Opinion

Speaker’s pile of garbage: stinking up our ’hood

The Issue: Speaker Christine Quinn’s continued support for a waste-transfer station on the East Side.

***

City Council Speaker Christine Quinn is not standing up for principle when she says she will not change her stance on a marine transfer station at East 91st Street (“Quinn’s Trash Talk,” Editorial, Feb. 26).

She is trampling on the lives of 2,000 low-income residents of the Holmes and Stanley Isaacs NYCHA Housing Complex, one of the largest public-housing facilities in the city, which will be adjacent to the dump.

Quinn is impacting the health of more than 40,000 participants to the Asphalt Green athletic facilities — New Yorkers ranging from toddlers to seniors across every socio-economic group.

What is planned for Gansevoort is a recycling center. A dump with trucks and barges at work 24 hours a day, six days a week is far from what is proposed for Quinn’s own district.

She is hiding behind “environmental justice” and “borough equity,” but her principles are misguided.

Jed Garfield

President

Residents for Sane

Trash Solutions

Manhattan

Any official, whether elected or unelected, who so knowingly and willfully puts the health and safety of an entire neighborhood at risk for his or her own political gratification is simply not fit for office.

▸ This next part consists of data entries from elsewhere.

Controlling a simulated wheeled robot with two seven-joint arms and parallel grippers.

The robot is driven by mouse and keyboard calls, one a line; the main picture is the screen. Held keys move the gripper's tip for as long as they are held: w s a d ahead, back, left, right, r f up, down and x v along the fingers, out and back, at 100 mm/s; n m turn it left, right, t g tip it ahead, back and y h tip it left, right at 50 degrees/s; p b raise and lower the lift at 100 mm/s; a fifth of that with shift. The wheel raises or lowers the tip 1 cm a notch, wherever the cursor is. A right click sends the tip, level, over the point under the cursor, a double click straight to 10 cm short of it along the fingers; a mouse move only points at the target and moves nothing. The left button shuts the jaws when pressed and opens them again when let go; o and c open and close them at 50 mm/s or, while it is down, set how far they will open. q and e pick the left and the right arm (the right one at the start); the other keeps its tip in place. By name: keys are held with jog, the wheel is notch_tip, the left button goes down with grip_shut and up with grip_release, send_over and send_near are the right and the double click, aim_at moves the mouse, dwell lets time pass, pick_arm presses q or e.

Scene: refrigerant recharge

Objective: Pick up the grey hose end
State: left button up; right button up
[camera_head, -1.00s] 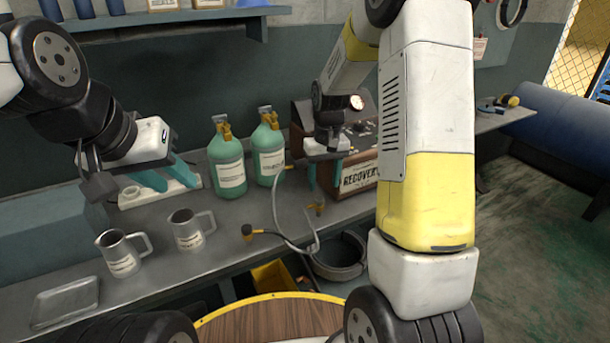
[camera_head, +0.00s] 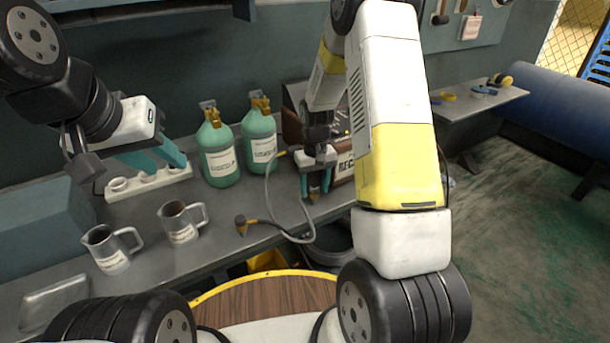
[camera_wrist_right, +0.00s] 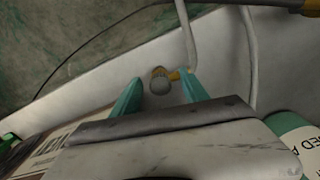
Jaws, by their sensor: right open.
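The grey hose (camera_head: 269,192) loops over the front of the bench. A yellow-and-grey hose end (camera_wrist_right: 161,80) shows in the right wrist view, between and beyond the two teal fingertips, with the bench surface around it. My right gripper (camera_head: 315,192) points down over the bench in front of the recovery machine; its jaws are open (camera_wrist_right: 160,92), and no grip on the hose end shows. My left gripper (camera_head: 160,160) is open and empty above a white rack at the left.
Two green cylinders (camera_head: 219,152) stand left of the recovery machine (camera_head: 344,167). Two metal jugs (camera_head: 110,250) stand on the front left of the bench. The white rack (camera_head: 150,184) is under my left gripper. A dark round bucket (camera_head: 332,240) is below the bench edge.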

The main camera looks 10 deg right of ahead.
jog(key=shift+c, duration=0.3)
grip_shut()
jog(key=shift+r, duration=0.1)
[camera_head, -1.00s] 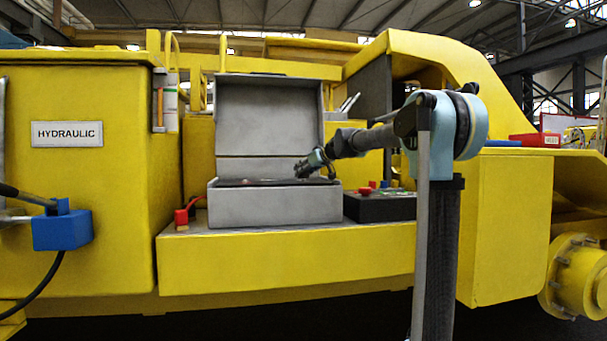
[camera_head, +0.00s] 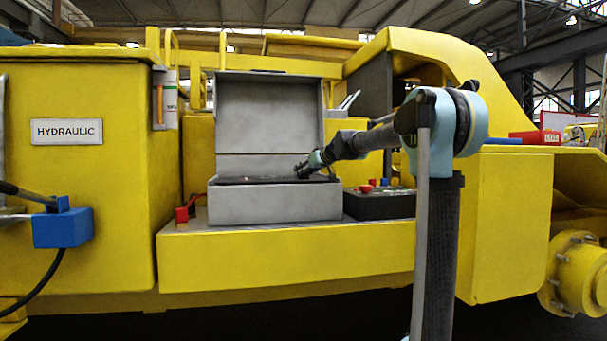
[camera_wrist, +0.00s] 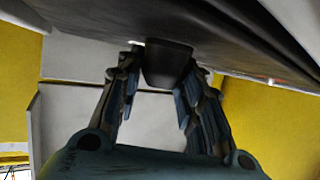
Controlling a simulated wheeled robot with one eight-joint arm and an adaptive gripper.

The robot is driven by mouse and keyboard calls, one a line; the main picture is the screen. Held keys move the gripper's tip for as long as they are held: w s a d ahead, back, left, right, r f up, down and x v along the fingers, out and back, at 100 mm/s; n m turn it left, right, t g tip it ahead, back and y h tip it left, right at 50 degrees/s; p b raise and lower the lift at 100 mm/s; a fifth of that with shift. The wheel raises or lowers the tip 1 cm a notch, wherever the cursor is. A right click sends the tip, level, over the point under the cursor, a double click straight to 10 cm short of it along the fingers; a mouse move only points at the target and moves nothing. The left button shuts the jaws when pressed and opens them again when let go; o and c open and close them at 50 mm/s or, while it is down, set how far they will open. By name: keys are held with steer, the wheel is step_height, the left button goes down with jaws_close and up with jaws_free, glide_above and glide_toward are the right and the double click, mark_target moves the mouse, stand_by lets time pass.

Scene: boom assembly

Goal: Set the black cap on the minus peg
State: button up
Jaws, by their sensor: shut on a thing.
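My gripper (camera_head: 303,171) reaches over the right part of the open grey box (camera_head: 275,205). In the wrist view my gripper (camera_wrist: 160,85) is shut on the black cap (camera_wrist: 167,65), which sits between the fingertips. The cap lies right against or very close to a broad dark surface (camera_wrist: 235,40); I cannot tell whether they touch. In the head view the cap is too small to make out. The minus peg cannot be made out in either view.
The box's raised lid (camera_head: 268,115) stands behind my gripper. A red clamp (camera_head: 182,214) with a red cable is left of the box. A black case (camera_head: 380,206) with red and blue parts stands close on its right. All rest on a yellow ledge (camera_head: 285,262).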

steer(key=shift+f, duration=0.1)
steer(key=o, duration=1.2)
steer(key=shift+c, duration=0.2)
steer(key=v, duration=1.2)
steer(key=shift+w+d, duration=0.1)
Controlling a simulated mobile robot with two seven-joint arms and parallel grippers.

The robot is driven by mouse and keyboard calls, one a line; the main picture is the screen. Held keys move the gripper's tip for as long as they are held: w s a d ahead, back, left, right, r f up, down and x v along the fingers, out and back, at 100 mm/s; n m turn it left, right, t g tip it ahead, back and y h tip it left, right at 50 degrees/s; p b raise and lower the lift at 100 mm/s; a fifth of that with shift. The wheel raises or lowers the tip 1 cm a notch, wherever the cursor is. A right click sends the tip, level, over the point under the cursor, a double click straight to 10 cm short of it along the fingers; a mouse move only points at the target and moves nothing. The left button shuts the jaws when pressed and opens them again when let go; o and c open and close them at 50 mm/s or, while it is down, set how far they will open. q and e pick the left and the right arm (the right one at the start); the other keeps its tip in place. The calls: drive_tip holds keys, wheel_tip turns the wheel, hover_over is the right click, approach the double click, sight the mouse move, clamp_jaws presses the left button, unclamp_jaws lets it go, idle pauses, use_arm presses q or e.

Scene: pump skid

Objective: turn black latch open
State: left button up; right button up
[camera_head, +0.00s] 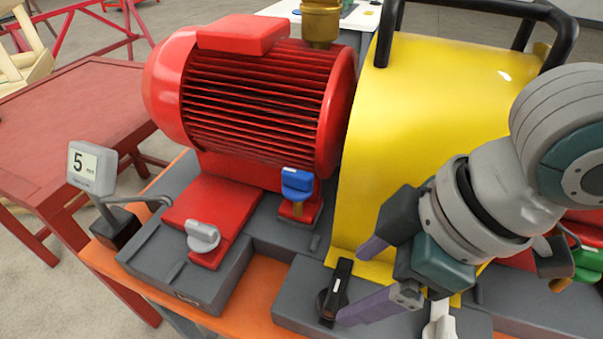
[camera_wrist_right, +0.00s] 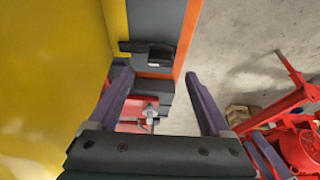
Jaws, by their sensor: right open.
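The black latch (camera_head: 334,293) is on the grey base plate in front of the yellow cover. It has a dark handle with a small white label, on a round dark pivot. My right gripper (camera_head: 352,284) is open, its two purple fingers apart and their tips just to the right of the latch. In the right wrist view the latch (camera_wrist_right: 158,56) shows beyond and between the open fingertips (camera_wrist_right: 159,76). Nothing is held, and I cannot tell whether a finger touches the latch. My left gripper is not in view.
The yellow cover (camera_head: 430,110) stands behind the right gripper. A red motor (camera_head: 255,95), a blue-handled valve (camera_head: 297,184), a grey knob (camera_head: 202,236) and a gauge reading 5 (camera_head: 90,168) are to the left. A white-handled part (camera_head: 440,325) is under the wrist.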

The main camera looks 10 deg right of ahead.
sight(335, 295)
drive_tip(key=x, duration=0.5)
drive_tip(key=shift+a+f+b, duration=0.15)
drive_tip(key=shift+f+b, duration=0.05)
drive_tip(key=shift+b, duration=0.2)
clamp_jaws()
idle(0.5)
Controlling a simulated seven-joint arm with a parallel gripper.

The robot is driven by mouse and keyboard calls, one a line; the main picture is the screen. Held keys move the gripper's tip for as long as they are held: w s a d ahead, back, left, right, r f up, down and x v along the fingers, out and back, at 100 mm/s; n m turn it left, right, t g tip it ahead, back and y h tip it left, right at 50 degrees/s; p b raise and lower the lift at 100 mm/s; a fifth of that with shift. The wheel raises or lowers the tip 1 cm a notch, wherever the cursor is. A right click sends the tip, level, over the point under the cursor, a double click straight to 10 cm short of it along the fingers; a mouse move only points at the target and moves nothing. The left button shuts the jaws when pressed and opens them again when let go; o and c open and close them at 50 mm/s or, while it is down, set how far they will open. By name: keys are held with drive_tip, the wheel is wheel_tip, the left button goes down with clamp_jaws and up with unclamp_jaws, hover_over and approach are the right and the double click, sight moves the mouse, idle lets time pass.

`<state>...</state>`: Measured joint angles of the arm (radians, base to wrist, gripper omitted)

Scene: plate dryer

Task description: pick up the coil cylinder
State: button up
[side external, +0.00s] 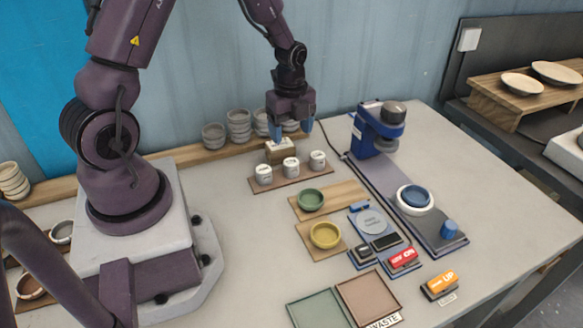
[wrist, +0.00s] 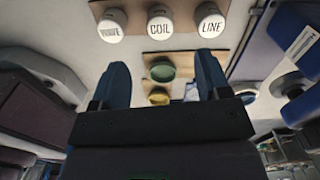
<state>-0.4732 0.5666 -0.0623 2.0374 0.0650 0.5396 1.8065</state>
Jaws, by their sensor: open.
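The coil cylinder (wrist: 160,24) is a white cylinder marked COIL, the middle of three in the wrist view. In the side view the middle cylinder (side external: 291,166) stands upright on a brown board (side external: 279,182). One neighbour (wrist: 211,20) is marked LINE; the lettering on the other (wrist: 110,25) is hard to read. My gripper (side external: 292,129) is open and empty, pointing down above and behind the row of cylinders. Its blue fingers (wrist: 164,75) are spread in the wrist view, apart from the cylinders.
A small wooden block (side external: 280,154) with a white top stands behind the cylinders. Stacked bowls (side external: 238,126) stand at the wall. A green bowl (side external: 311,200), a yellow bowl (side external: 325,235) and a blue machine (side external: 373,132) are to the right.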

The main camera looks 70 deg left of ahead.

Quinn’s adamant refusal to acknowledge legitimate neighborhood concerns or to be the least bit conciliatory during the forum was appalling.

But it revealed how she might govern if elected mayor.

Her passing reference to post-Sandy “structural changes” that would be made to the facility plans was not credible. As is, the facility will undoubtedly end up over-budget.

Jay Vleeschhouwer

Manhattan

Has The Post gone to the site to see why this waste-transfer station’s location is causing community outrage?

This is a residential community, not an area of industrial or commercial business, like the other WTS locations.

Families from all levels of income surround this proposed WTS. Children play on Asphalt Green’s field right next to the planned queue of garbage trucks. Have you ever smelled the odor from just one truck? Multiply that.

It used to be a playground area blighted with rats and drug dealers until Asphalt Green was developed, so why go in reverse?

Building a WTS in an area designated as a storm evacuation zone is as smart as building on a Californian fault line.